PROBLEM> Comb through the entries for "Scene" and pull out each line that holds it.

○ ○ ○ ○ ○ ○ ○

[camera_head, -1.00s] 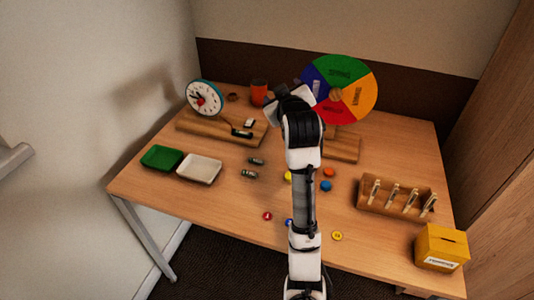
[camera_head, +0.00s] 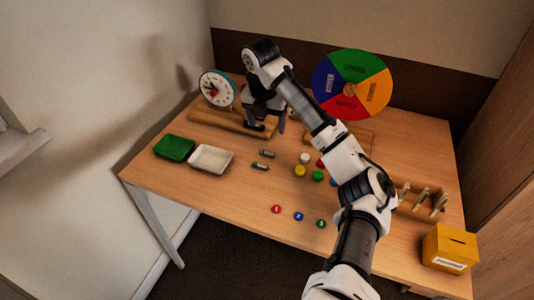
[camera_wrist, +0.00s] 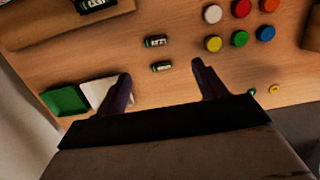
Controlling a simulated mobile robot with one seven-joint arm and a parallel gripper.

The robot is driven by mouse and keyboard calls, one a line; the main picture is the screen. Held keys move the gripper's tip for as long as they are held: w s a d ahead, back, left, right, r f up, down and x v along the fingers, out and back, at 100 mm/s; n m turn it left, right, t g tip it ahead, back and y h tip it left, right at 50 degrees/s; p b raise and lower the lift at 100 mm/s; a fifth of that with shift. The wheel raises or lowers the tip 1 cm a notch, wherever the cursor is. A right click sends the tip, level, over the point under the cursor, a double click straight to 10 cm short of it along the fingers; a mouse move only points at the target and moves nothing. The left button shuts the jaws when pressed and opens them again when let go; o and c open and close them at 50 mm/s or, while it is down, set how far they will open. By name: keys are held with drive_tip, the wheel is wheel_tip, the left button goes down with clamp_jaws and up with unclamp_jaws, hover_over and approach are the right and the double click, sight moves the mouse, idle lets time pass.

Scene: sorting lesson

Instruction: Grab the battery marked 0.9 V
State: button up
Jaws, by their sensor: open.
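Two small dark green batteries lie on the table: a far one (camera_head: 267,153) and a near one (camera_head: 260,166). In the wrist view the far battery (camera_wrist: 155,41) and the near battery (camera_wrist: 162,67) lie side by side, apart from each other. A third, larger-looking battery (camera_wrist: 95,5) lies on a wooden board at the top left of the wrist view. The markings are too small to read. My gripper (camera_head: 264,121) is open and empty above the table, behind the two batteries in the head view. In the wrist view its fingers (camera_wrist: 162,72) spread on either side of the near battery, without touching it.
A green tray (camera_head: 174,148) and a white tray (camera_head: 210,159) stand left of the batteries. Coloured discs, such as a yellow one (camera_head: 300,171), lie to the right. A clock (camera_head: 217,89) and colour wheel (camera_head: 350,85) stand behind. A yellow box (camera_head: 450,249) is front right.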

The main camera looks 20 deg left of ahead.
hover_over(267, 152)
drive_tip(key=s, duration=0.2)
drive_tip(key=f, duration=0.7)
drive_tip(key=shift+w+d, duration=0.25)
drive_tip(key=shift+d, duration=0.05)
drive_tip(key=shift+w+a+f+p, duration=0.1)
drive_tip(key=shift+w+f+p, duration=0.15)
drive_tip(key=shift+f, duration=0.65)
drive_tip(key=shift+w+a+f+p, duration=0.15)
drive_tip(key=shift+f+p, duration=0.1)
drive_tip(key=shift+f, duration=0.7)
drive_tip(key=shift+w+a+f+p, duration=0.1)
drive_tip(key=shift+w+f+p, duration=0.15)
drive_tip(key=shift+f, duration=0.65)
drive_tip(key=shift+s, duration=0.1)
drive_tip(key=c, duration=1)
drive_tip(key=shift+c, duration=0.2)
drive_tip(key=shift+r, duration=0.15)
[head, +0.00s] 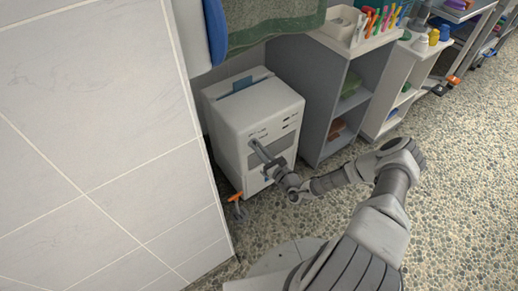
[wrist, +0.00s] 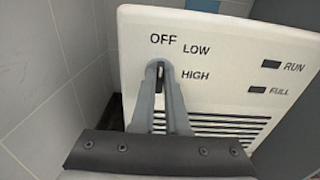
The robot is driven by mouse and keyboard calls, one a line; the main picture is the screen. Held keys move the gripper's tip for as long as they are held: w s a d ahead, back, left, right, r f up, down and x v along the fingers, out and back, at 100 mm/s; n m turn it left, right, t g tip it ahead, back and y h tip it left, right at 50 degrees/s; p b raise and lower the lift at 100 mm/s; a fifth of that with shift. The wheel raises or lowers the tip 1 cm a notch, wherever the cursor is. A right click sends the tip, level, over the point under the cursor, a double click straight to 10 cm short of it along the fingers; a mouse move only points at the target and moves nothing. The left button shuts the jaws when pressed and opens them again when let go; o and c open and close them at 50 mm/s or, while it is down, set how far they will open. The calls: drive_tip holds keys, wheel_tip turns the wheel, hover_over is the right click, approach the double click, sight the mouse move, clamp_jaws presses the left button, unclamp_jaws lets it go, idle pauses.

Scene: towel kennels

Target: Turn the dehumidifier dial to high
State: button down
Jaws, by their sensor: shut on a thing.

○ ○ ○ ○ ○ ○ ○

EXERCISE RESPONSE>
Scene: sorting lesson
Scene: towel kennels

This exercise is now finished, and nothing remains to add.